Zmiana nastąpiła po rozmowie z przyjacielem znajomego, który był elektrykiem. Obecnie 43-letni Snyder od sześciu lat pracuje w tym zawodzie i nie ogląda się za siebie.
— Moje życie jako elektryka w związku zawodowym jest o wiele lepsze — mówi. — Po sześciu latach wciąż się uczę, zarabiam więcej niż wcześniej i często czerpię przyjemność z pracy — dodaje.
Jeśli rozważasz zmianę z pracy biurowej na fizyczną, oto rady Snydera:
Wdrożenie się jest łatwiejsze, niż myślisz
Snyder nie miał wcześniejszego wykształcenia w tej dziedzinie, ale szybko się przystosował. Zaczął jako instalator niskiego napięcia, ucząc się na miejscu. Po dziewięciu miesiącach dostał się na staż, który łączył praktykę z zajęciami teoretycznymi. Po trzech latach praktyk zdobył certyfikat i został elektrykiem niskiego napięcia.
Koszty nauki również nie były wysokie. — Płacisz niewielkie kwoty za szkolenie, ale równocześnie zarabiasz, więc inwestujesz w siebie bez zadłużania się — tłumaczy. Podkreśla, że wykształcenie wyższe nie jest konieczne, a młodzi elektrycy mogą szybko osiągnąć dobre zarobki.
Zapotrzebowanie na elektryków rośnie, a liczba miejsc pracy ma wzrosnąć o 11% w ciągu najbliższej dekady, znacznie przewyższając średni wzrost w innych zawodach.

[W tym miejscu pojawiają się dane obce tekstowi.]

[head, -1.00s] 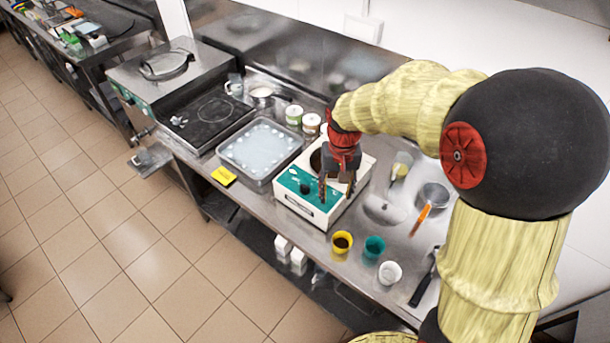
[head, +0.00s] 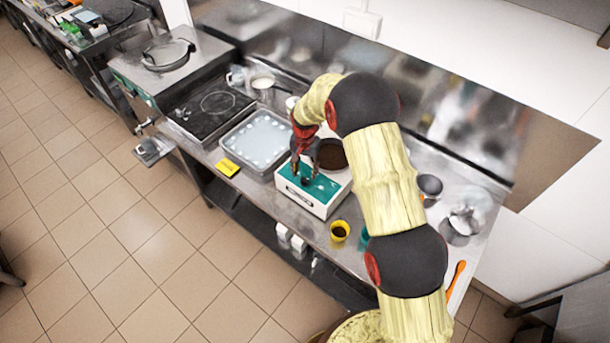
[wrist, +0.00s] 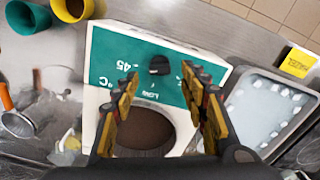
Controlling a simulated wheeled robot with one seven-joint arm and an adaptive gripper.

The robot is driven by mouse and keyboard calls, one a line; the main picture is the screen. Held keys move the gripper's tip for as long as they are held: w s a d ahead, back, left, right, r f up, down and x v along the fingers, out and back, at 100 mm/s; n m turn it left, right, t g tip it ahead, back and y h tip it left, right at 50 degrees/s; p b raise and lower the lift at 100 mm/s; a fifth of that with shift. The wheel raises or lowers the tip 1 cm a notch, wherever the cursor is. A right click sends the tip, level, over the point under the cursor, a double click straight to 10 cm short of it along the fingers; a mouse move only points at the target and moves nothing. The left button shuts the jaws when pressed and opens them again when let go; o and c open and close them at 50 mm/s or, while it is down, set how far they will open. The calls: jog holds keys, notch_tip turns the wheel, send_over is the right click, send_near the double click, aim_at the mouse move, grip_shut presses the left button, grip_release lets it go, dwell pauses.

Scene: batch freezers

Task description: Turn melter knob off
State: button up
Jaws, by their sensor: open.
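The melter (head: 313,203) is a white box with a green top panel and a round dark brown well, standing on the steel counter. Its black knob (wrist: 159,65) sits on the green panel in the wrist view, near printed marks and "°C". My gripper (head: 306,177) is over the green panel in the head view and partly hides the knob. In the wrist view my gripper (wrist: 163,77) is open, with the knob showing between and just beyond its fingertips. Nothing is held. I cannot tell whether the fingers touch the knob.
A clear tray (head: 257,142) of pale contents stands left of the melter, with a yellow tag (head: 228,167) by it. A yellow cup (head: 340,231) stands right of the melter near the counter's front edge. An orange-handled tool (head: 455,278) lies farther right.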

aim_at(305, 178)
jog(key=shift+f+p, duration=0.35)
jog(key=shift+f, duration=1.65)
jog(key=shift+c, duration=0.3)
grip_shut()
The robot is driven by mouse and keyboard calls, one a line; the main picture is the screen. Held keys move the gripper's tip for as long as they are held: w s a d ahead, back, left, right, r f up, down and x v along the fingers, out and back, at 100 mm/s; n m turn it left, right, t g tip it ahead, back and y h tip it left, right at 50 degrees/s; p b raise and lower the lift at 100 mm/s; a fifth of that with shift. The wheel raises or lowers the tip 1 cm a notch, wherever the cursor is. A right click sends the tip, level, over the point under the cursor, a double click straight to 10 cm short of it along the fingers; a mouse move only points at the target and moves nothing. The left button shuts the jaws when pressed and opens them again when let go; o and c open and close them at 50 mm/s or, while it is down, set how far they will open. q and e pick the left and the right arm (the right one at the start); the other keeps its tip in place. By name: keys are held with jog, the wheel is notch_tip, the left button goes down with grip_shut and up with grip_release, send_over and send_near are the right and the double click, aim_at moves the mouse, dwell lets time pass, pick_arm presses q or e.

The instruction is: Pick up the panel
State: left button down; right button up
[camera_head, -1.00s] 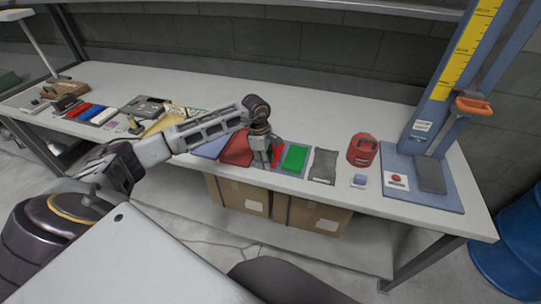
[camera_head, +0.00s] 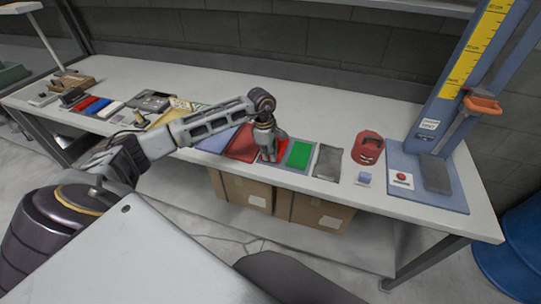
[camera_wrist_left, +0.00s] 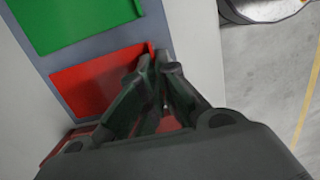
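A flat red panel (camera_head: 281,149) lies beside a flat green panel (camera_head: 299,154) on a blue-grey base near the front edge of the table. My left gripper (camera_head: 268,158) points down over the red panel. In the left wrist view, the red panel (camera_wrist_left: 88,84) shows left of my left gripper (camera_wrist_left: 162,66), and the green panel (camera_wrist_left: 70,18) shows above it. The fingertips are close together at the red panel's right end, and some red shows between the fingers. Whether they grip its edge cannot be told. My right gripper is out of view.
A dark red bin (camera_head: 243,143) sits left of the gripper. More panels and tools lie left. The table's back is clear.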

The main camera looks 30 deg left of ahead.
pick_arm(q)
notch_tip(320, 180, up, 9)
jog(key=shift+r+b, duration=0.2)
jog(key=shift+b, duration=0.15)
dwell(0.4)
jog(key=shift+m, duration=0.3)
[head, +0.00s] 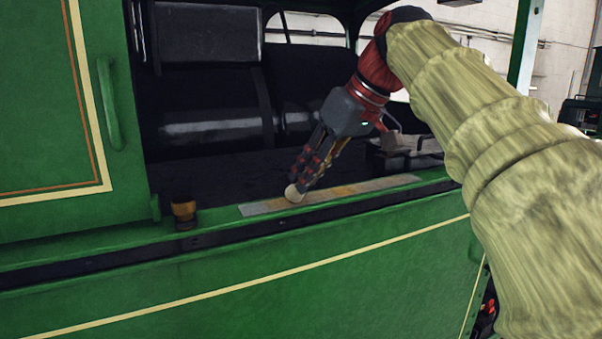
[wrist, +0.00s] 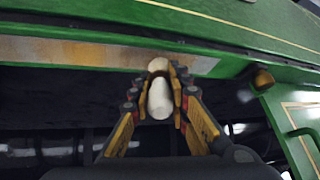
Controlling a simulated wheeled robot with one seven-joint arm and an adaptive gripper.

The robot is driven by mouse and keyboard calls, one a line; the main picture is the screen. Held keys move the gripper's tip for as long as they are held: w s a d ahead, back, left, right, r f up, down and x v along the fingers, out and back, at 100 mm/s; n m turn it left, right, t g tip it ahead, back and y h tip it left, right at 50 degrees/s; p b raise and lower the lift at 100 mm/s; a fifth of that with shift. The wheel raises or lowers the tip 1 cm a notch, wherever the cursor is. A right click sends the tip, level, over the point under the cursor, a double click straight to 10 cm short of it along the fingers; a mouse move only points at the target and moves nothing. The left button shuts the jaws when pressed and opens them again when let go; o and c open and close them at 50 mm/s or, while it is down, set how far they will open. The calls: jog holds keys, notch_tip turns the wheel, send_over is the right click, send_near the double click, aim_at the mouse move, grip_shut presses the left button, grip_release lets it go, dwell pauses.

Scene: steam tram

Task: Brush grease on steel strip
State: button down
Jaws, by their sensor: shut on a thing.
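The steel strip (head: 262,207) lies along the green ledge of the tram's side; it also shows in the wrist view (wrist: 205,64). Its left end in the head view is bare grey, and its middle and right are streaked yellow-brown. My gripper (head: 303,180) points down at the strip's left part, shut on a pale brush (head: 293,194). In the wrist view the brush (wrist: 160,98) sits between both fingers, its rounded end over the strip. I cannot tell if it touches. The fingers hide part of the brush.
A small brass-coloured pot (head: 184,210) stands on the ledge left of the strip. The green cab panel with a handle (head: 110,104) rises at left. A dark block (head: 400,155) sits behind the strip's right end. The ledge between pot and strip is clear.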

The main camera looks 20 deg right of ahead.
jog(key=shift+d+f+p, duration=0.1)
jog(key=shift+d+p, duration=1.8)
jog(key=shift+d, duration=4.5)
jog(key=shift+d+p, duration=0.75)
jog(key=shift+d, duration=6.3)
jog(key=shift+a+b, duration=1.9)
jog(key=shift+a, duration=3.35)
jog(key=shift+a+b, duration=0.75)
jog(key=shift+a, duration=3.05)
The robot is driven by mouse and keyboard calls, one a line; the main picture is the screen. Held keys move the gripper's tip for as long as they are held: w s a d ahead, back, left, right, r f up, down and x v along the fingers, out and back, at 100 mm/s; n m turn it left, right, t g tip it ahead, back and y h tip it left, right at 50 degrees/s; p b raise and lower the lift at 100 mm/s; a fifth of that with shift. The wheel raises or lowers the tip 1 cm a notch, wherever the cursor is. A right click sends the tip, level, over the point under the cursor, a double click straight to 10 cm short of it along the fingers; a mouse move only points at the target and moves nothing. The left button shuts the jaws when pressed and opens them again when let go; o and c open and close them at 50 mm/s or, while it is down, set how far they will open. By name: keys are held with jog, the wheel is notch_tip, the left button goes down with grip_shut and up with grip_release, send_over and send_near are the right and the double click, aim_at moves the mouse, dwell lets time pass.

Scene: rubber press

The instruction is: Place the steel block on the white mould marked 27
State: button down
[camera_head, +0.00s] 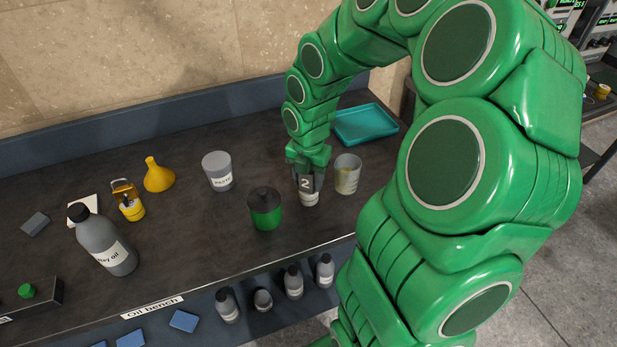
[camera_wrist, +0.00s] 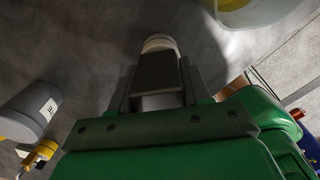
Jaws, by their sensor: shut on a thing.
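My gripper (camera_head: 308,181) points down over the bench, its fingers closed on a grey block, the steel block (camera_wrist: 157,74), seen between them in the wrist view. A pale round piece, probably the white mould (camera_head: 309,199), shows just below the fingertips. It also shows past the block in the wrist view (camera_wrist: 159,42). A white "2" is visible between the fingers in the head view; any further digit is hidden, and I cannot tell which piece carries it. I cannot tell whether block and mould touch.
A green pot (camera_head: 265,209) stands close left of my gripper, a glass beaker (camera_head: 347,174) close right. A teal tray (camera_head: 366,124) lies behind. A paste cup (camera_head: 218,171), yellow funnel (camera_head: 158,176) and oil bottle (camera_head: 105,243) stand farther left.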

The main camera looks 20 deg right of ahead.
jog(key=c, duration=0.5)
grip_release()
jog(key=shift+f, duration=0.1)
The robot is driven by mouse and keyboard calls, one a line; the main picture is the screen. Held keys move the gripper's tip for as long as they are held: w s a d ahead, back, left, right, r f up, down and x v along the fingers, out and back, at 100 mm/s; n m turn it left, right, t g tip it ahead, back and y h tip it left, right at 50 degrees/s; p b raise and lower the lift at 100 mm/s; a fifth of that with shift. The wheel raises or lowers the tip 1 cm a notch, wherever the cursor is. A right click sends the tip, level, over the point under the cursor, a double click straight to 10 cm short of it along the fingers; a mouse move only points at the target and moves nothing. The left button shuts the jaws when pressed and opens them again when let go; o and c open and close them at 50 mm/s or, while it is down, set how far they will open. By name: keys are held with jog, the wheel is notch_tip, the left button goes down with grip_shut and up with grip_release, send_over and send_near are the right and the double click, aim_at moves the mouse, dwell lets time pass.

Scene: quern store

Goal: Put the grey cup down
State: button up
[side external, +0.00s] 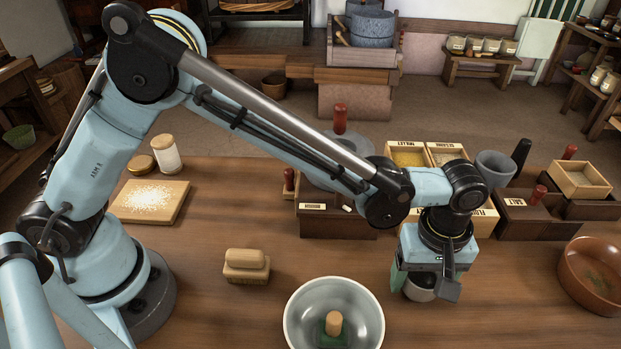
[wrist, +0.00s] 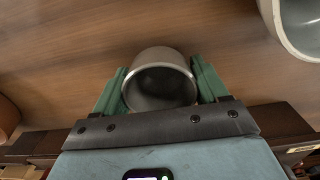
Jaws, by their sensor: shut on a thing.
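My gripper (side external: 424,283) points down over the wooden table, between the metal bowl and the brown bowl. It is shut on a grey cup (side external: 419,293), mostly hidden behind the gripper in the side view. In the wrist view the cup (wrist: 160,82) sits between the two green fingers (wrist: 161,90), with its rim facing the camera and its inside looking empty. The cup's base is close to the table (side external: 240,315); I cannot tell whether it touches. A second grey cup (side external: 494,164) shows farther back, beyond my wrist.
A metal bowl (side external: 292,318) holding a wooden-topped thing stands left of my gripper. A brown bowl (side external: 575,270) stands to the right. Wooden boxes (side external: 340,222) line the back edge. A brush (side external: 246,265) and a floured board (side external: 178,203) lie left. Bare tabletop surrounds the cup.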

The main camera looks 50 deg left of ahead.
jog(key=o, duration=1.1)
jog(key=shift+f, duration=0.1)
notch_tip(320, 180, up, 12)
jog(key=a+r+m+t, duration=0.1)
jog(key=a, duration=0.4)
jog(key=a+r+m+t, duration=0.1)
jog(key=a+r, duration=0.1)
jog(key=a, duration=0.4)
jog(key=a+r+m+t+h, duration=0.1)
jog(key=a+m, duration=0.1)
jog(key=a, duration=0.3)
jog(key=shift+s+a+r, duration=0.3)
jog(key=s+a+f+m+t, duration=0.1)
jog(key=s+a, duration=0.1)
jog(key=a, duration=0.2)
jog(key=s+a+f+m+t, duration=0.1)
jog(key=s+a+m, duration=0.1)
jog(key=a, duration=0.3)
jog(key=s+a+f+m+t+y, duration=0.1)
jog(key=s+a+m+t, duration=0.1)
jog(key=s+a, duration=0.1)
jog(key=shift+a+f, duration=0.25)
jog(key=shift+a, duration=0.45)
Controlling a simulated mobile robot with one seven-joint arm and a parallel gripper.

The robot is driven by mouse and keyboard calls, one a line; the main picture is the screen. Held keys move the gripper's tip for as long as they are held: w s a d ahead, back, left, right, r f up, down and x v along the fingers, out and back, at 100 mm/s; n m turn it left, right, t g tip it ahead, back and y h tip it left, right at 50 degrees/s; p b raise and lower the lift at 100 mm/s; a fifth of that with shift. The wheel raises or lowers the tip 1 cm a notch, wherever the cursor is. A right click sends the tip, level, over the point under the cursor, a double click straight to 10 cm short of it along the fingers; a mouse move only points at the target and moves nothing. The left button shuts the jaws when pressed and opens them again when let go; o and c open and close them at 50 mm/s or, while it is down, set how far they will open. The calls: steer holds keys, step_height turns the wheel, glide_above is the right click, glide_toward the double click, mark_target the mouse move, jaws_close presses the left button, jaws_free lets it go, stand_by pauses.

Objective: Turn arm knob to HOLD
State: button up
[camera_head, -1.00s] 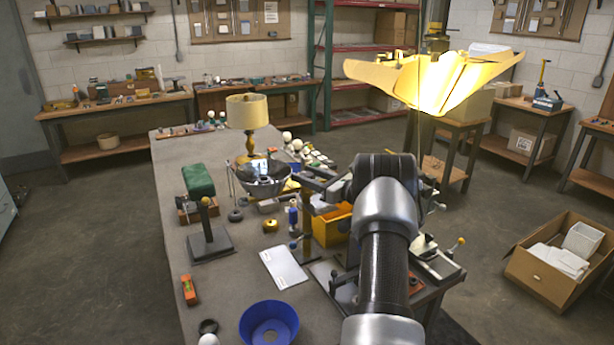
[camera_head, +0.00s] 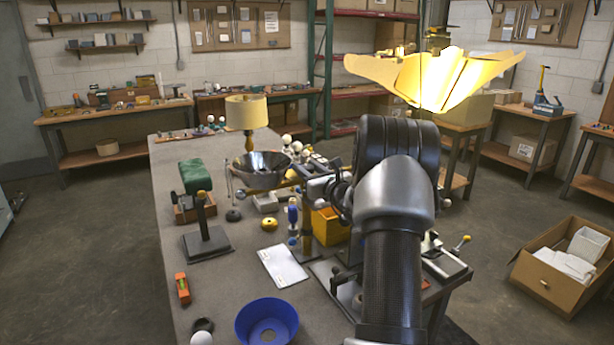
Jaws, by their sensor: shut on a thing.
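The dark metal lamp shade (camera_head: 258,172) hangs open side up over the middle of the bench, by a yellow arm (camera_head: 288,184). A yellowish post (camera_head: 307,232) with a blue knob (camera_head: 292,241) beside it stands below and to the right. My gripper (camera_head: 318,188) is at the right end of the lamp arm, partly hidden behind my large black wrist. It is shut on a small part there, apparently the arm knob, which is mostly hidden. No HOLD mark is readable, so I cannot tell the knob's setting.
A yellow bin (camera_head: 330,226) stands close under my wrist. A white sheet (camera_head: 283,266), a blue bowl (camera_head: 267,322) and a dark stand (camera_head: 206,240) are on the near bench. A cream-shaded lamp (camera_head: 247,113) stands behind.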

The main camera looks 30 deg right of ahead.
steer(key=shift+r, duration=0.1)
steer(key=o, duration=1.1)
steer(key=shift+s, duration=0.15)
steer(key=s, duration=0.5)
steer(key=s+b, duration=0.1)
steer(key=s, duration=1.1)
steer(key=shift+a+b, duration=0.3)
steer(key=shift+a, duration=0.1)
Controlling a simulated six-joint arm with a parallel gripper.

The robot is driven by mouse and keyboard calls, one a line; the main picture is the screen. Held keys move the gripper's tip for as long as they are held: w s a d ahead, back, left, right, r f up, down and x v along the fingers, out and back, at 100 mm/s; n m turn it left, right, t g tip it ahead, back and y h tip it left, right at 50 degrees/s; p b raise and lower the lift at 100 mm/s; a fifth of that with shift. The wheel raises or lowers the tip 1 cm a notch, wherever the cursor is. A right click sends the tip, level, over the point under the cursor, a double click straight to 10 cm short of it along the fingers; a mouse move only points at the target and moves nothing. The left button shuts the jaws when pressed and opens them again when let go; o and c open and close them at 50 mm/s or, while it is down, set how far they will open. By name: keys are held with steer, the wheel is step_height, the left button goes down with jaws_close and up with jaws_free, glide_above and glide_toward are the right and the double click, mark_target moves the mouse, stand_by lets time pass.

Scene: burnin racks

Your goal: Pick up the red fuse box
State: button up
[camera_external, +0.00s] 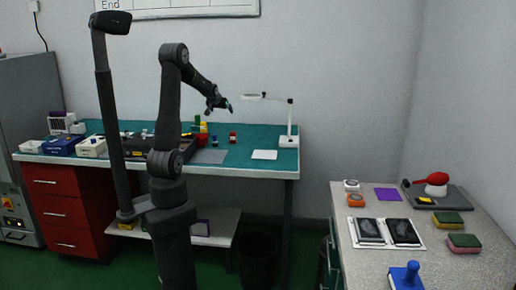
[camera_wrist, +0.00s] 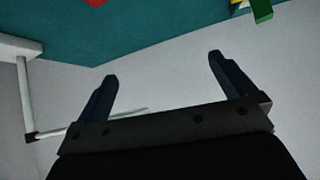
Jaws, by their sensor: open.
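A small red box (camera_external: 232,137), which I take to be the fuse box, stands on the green mat of the workbench, below and slightly right of my gripper (camera_external: 220,105) in the external view. A red shape (camera_wrist: 95,2), probably the same box, is cut off by the top edge of the wrist view. My gripper also shows in the wrist view (camera_wrist: 163,67), with its two fingers apart and nothing between them. It hangs in the air above the bench, clear of the box.
A small blue item (camera_external: 214,141) and green and yellow blocks (camera_external: 199,125) stand left of the red box. A magnifier lamp (camera_external: 289,140) and a white sheet (camera_external: 264,155) are to its right. A side table (camera_external: 440,275) holds phones and sponges.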

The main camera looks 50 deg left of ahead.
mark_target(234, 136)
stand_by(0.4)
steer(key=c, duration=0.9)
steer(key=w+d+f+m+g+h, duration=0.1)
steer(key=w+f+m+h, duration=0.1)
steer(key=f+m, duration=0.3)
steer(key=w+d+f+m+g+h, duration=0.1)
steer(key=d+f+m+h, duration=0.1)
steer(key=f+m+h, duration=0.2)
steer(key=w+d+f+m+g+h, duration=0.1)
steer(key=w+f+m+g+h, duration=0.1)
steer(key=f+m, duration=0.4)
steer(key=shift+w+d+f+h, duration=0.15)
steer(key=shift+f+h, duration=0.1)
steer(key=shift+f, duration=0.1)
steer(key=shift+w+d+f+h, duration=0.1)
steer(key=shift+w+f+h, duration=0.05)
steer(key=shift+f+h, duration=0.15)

Zróżnicowanie zawodowe jest większe, niż się wydaje
— Nie wszyscy pracownicy fizyczni odpowiadają stereotypom — mówi Snyder. W jego otoczeniu są osoby różnych płci, pochodzenia etnicznego i orientacji seksualnych. Wzrost udziału kobiet w branży budowlanej również pokazuje, że zawody fizyczne stają się bardziej zróżnicowane.
Snyder podkreśla, że elektryk to tylko jedna z wielu możliwości. Można wybrać inne zawody, takie jak hydraulik, mechanik czy malarz. Nawet w obrębie elektryki istnieją specjalizacje, np. elektryka niskonapięciowa czy morska.
Godziny pracy mogą być wymagające
Praca fizyczna często oznacza wczesne godziny rozpoczęcia. Snyder zaczyna pracę o 6:00 rano, więc zwykle budzi się około 3:30. Wykonuje zadania takie jak modernizacja sal konferencyjnych czy systemów audiowizualnych w budynkach komercyjnych. Wczesne godziny pracy mogą jednak wpływać na życie towarzyskie. — Wieczorne wyjścia ograniczam do wczesnych kolacji — przyznaje.
Związki zawodowe oferują korzyści
Snyder jest członkiem związku zawodowego, który zapewnia stabilne zatrudnienie, świadczenia i wsparcie. Zarabia ponad 48 dol. na godzinę, a dodatkowe składki emerytalne i opłacone ubezpieczenie zdrowotne zwiększają jego poczucie bezpieczeństwa.
Snyder podsumowuje swoją decyzję jako najlepszą w życiu. — W końcu jestem zadowolony z tego, co robię — mówi.